# Given instruction:
Beginning with the line that contains "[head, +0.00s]", retype the entries below exactly, ending with the line that contains "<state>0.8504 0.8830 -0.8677". Leave out any pictures.

------------------------------------------------------------

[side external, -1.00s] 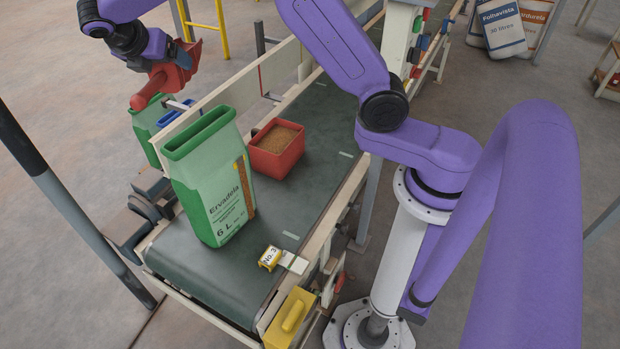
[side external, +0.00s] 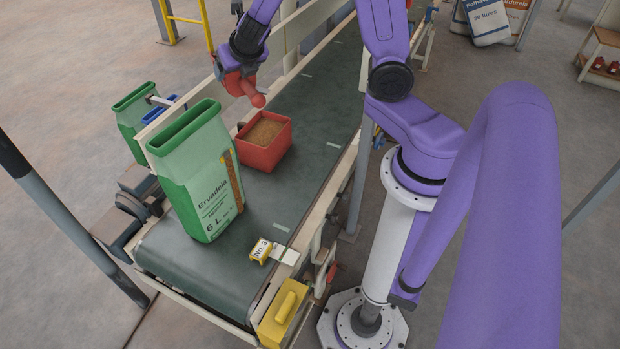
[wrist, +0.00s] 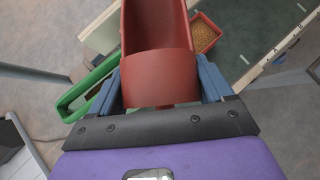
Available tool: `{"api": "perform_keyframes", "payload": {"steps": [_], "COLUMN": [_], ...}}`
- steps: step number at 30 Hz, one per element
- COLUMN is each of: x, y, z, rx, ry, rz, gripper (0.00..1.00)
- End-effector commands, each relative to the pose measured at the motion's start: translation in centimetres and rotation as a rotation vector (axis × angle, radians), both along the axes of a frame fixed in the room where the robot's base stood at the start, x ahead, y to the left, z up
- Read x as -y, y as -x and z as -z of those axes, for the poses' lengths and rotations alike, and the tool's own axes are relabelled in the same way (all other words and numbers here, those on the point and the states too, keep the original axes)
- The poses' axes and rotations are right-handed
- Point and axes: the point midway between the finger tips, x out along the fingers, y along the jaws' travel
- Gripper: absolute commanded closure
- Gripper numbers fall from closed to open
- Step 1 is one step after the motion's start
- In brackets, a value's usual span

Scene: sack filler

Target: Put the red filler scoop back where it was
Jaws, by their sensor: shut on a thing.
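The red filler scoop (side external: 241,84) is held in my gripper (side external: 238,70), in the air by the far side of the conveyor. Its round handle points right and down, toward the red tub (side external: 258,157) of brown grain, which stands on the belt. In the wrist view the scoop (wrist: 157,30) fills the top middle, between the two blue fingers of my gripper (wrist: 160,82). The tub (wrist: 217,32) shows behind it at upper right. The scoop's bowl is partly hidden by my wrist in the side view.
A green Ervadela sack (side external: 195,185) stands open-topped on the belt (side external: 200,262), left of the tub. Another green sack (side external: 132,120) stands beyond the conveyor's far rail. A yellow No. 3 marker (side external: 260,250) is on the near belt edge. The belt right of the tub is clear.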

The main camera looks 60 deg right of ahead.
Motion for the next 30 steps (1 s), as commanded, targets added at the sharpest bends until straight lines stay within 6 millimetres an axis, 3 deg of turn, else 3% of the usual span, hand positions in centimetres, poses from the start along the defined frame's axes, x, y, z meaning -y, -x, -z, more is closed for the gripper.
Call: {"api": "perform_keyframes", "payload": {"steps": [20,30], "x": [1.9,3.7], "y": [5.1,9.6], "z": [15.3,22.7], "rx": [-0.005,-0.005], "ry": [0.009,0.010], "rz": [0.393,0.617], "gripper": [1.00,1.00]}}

------------------------------------------------------------

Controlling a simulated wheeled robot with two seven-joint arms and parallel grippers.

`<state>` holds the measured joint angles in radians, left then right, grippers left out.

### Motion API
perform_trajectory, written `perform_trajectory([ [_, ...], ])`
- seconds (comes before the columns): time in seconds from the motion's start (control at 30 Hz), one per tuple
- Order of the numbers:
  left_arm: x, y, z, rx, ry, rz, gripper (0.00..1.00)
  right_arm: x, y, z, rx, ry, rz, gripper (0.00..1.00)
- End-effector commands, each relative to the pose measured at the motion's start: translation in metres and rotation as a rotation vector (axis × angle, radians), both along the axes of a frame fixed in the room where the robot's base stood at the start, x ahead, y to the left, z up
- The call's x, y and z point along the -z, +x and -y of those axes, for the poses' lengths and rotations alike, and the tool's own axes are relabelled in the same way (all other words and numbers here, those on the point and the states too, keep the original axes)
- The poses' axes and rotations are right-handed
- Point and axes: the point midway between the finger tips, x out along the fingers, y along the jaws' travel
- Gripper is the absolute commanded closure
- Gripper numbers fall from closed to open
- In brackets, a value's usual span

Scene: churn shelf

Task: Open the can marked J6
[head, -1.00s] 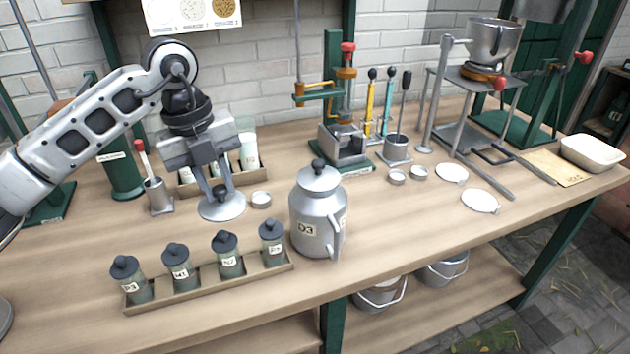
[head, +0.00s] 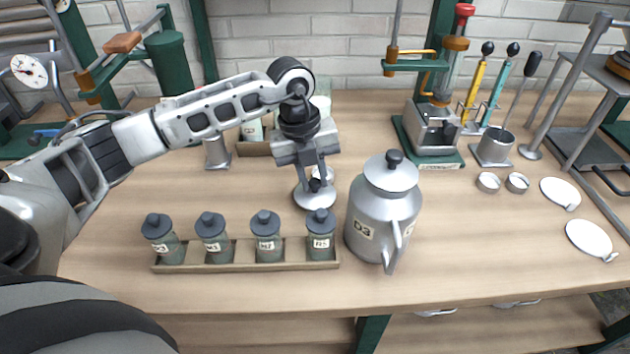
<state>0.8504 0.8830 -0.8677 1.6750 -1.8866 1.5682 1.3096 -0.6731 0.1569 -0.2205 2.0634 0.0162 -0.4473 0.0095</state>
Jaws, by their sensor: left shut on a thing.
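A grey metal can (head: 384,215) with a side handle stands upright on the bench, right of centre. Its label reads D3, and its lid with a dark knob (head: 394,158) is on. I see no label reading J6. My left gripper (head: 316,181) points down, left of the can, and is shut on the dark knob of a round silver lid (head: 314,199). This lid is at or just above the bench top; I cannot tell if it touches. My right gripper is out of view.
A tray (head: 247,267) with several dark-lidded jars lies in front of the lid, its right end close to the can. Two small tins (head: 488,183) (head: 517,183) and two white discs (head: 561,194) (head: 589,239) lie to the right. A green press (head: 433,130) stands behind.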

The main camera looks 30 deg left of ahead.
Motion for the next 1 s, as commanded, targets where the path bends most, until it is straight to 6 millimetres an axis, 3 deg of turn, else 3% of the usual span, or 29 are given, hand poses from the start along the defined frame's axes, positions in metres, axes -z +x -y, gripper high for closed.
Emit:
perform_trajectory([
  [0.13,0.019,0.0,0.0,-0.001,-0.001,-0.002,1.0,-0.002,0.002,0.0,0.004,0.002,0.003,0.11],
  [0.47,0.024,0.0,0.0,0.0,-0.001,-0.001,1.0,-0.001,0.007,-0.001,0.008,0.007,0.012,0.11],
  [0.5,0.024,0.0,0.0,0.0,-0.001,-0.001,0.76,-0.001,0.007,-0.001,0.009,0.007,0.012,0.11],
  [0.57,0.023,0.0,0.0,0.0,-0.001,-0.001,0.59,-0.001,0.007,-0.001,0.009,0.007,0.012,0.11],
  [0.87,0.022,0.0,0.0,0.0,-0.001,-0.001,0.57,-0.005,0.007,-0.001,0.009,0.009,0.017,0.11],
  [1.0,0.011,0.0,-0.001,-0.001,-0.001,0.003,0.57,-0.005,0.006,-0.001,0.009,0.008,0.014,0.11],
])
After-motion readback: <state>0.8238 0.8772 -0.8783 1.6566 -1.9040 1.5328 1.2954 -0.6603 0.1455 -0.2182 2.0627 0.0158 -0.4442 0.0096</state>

------------------------------------------------------------

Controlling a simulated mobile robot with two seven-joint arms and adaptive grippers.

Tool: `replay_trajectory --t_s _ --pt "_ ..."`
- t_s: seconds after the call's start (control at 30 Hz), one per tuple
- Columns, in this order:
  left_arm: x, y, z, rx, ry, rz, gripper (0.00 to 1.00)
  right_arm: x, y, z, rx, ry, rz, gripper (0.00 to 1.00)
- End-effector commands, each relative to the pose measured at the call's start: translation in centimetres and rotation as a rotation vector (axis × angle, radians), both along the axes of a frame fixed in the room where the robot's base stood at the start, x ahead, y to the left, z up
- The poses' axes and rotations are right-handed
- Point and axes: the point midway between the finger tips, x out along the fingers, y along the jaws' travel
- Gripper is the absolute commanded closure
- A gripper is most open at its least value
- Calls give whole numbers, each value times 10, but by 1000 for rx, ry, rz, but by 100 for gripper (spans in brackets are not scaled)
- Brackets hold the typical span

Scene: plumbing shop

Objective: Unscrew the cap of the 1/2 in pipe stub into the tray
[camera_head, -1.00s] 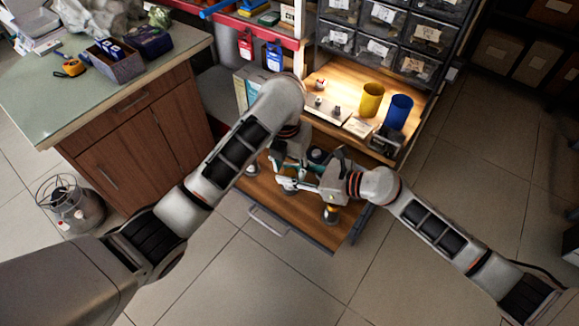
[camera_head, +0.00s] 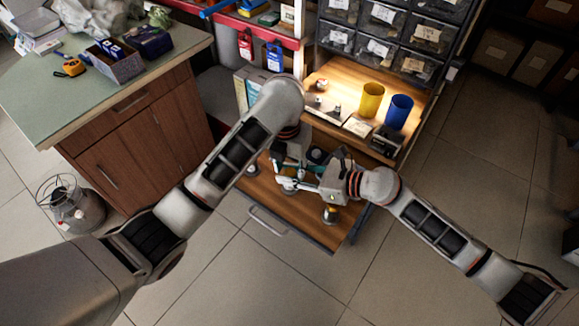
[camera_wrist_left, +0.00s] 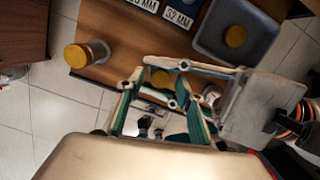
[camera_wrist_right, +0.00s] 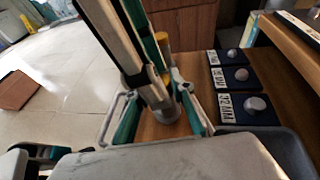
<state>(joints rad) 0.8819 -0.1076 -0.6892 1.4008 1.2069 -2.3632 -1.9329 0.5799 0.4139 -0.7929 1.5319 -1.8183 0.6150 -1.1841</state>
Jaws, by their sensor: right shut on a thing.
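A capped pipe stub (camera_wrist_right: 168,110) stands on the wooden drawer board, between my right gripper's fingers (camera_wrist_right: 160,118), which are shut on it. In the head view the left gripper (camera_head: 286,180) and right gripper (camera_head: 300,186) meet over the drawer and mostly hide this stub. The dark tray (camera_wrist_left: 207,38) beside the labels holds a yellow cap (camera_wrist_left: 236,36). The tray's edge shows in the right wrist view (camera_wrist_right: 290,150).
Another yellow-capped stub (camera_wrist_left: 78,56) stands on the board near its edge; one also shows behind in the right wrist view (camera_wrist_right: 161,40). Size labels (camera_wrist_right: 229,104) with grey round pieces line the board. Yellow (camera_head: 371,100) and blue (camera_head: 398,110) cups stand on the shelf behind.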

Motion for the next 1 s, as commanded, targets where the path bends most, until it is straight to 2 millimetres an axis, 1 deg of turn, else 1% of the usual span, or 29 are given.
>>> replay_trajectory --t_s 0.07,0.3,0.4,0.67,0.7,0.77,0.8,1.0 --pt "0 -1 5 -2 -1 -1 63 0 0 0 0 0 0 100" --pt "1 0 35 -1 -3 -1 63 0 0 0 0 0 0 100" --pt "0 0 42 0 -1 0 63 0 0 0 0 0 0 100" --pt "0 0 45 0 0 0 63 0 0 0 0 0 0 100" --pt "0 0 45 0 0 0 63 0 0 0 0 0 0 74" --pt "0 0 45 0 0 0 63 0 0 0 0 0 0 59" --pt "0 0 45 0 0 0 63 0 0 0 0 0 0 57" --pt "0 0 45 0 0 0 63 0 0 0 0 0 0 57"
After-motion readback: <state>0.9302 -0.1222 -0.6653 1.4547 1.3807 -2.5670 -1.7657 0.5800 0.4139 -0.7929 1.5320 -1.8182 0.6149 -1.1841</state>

------------------------------------------------------------

# The output:
[head, +0.00s] 
<state>0.8504 0.8830 -0.8677 1.6750 -1.8866 1.5682 1.3096 -0.6731 0.1569 -0.2205 2.0634 0.0162 -0.4473 0.0095</state>

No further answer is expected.